In their desire for assistance with the unwind of cross-shareholdings and bolstered by their potential need for the injection of public funds, we would suggest that the moral impetus, if not the commercial one, will be for the surviving Japanese banks to concentrate on the home market. The BoJ might even tie any reserve additions it undertakes in a crisis to an increase in domestic, rather than international assets.

Imagine if hedge funds had a chunk of their liquidity withdrawn as a result of this contraction and when they came to liquidate their own holdings, they found that the dearth of Japanese-sourced liquidity in the domestic
market was tightening the squeeze on the very highly-specialized assets which they wanted to unload.

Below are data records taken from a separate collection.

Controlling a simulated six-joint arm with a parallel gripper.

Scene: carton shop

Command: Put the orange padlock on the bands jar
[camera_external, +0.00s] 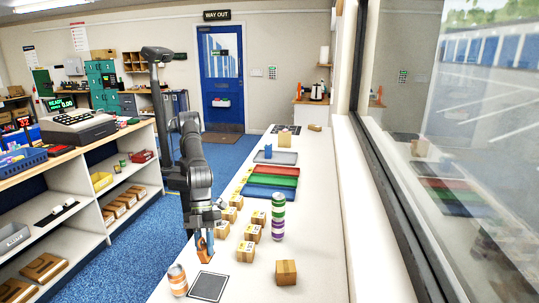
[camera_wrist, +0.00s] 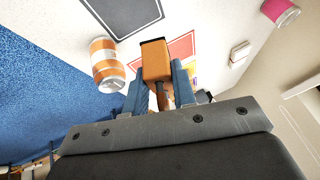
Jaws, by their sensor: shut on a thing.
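My gripper (camera_external: 204,246) points down at the near left part of the white counter. In the wrist view my gripper (camera_wrist: 158,78) is shut on the orange padlock (camera_wrist: 156,58), a blocky orange body with a dark far edge. The fingers hide part of it. In the external view the padlock is small and partly hidden by my gripper. An orange jar with a pale band (camera_external: 177,279) stands left of and nearer than my gripper; in the wrist view this jar (camera_wrist: 104,58) is left of the padlock, apart from it. I cannot read its label.
A dark bordered square (camera_external: 208,286) lies beside the jar, and a red bordered patch (camera_wrist: 183,46) lies beneath the padlock. A purple, white and green stack of cans (camera_external: 278,217) stands to the right. Several small cartons (camera_external: 245,251) and coloured trays (camera_external: 265,195) lie farther back.

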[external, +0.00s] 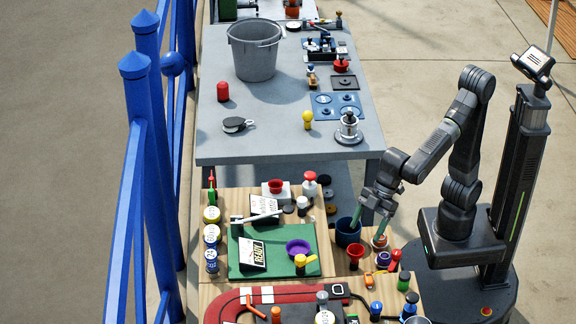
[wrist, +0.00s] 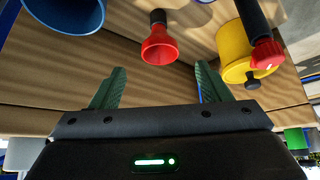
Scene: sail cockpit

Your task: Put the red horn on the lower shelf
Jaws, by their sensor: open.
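The red horn (wrist: 160,47) has a flared red bell and a black bulb. In the wrist view it lies just beyond my gripper (wrist: 160,72), between the lines of the two green fingers and touching neither. In the external view my gripper (external: 370,224) points down, open and empty, over the right side of the wooden counter, by the blue cup (external: 348,234). A small red piece (external: 355,249) below that cup may be the horn; it is too small to be sure. A grey surface (external: 341,186) shows under the grey table; I cannot tell whether it is the lower shelf.
The blue cup's rim (wrist: 66,14) is at the wrist view's upper left, and a yellow round object (wrist: 235,54) is on the right. Several small objects crowd the wooden counter around a green mat (external: 238,262). The grey table (external: 270,140) has free room at its front.

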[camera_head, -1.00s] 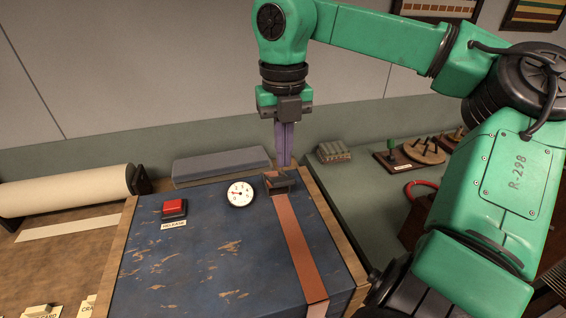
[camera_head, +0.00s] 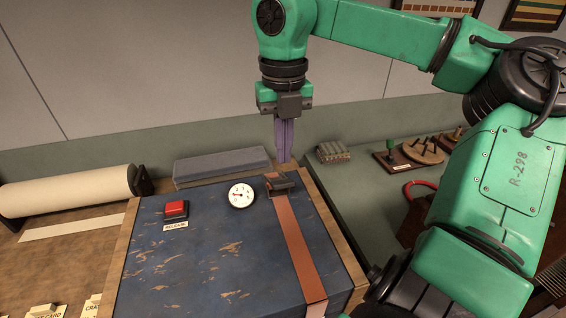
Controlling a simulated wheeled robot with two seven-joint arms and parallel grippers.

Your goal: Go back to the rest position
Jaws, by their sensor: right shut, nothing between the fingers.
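My right gripper (camera_head: 284,158) is shut and empty, with its purple fingers pointing down. Its tips are at the far edge of a worn blue box (camera_head: 195,255) with wooden sides, just behind a dark metal buckle (camera_head: 279,184). I cannot tell whether the tips touch anything. An orange-brown strap (camera_head: 297,245) runs from the buckle to the near edge. My right arm (camera_head: 500,180) is green and arches in from the right. My left gripper is out of view.
On the box are a red release button (camera_head: 176,208) and a white dial (camera_head: 241,195). A grey block (camera_head: 222,165) lies behind it. A paper roll (camera_head: 65,190) is at left. Right of the box are a small ribbed block (camera_head: 332,152), a wooden pegged stand (camera_head: 424,150) and a red-handled thing (camera_head: 420,187).

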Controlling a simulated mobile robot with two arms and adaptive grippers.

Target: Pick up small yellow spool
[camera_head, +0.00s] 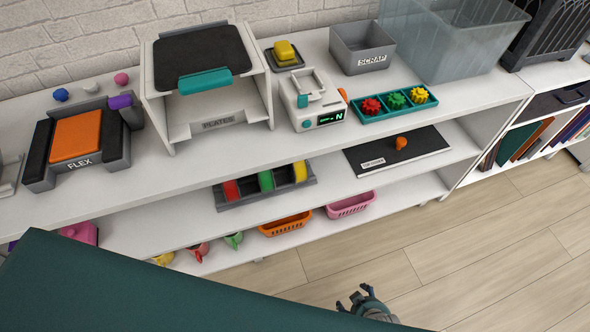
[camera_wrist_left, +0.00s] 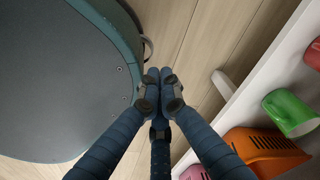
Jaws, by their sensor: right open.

Imagine if this then led to bigger, Amex-style mark-to-market losses for US lenders and so on round to another wave of credit tightenings? Moreover, consider that Japan will want to ease its inevitable labour market adjustments, while keeping its budget from deteriorating further, as
promised. Might it look to that great, inert stockpile of $362 billion (Y45 trillion) in forex reserves? It would surely be tempting to use it to boost its own financial system rather than continuing to help the GSE's reap
monopolist profits in the US, wouldn't it ? The problem with Japan, some superior US & UK analysts have sneered, is that it doesn't have a single functional bank. Be that as it may, even in their dysfunction they have been helping to hide a multitude of very deep pitfalls in the US and UK
financial landscape. That camouflage may be about to be torn away.

Finally, for those of you who believe the 'no contagion line' on Latam, just imagine what happens to the now legally-liable brokers, who have stuffed Japanese retail buyers with the reams of EM and lower-quality Samurai bonds issued of late, when Argentina eventually goes bust.

Wonder if the hedge funds own any of these, too?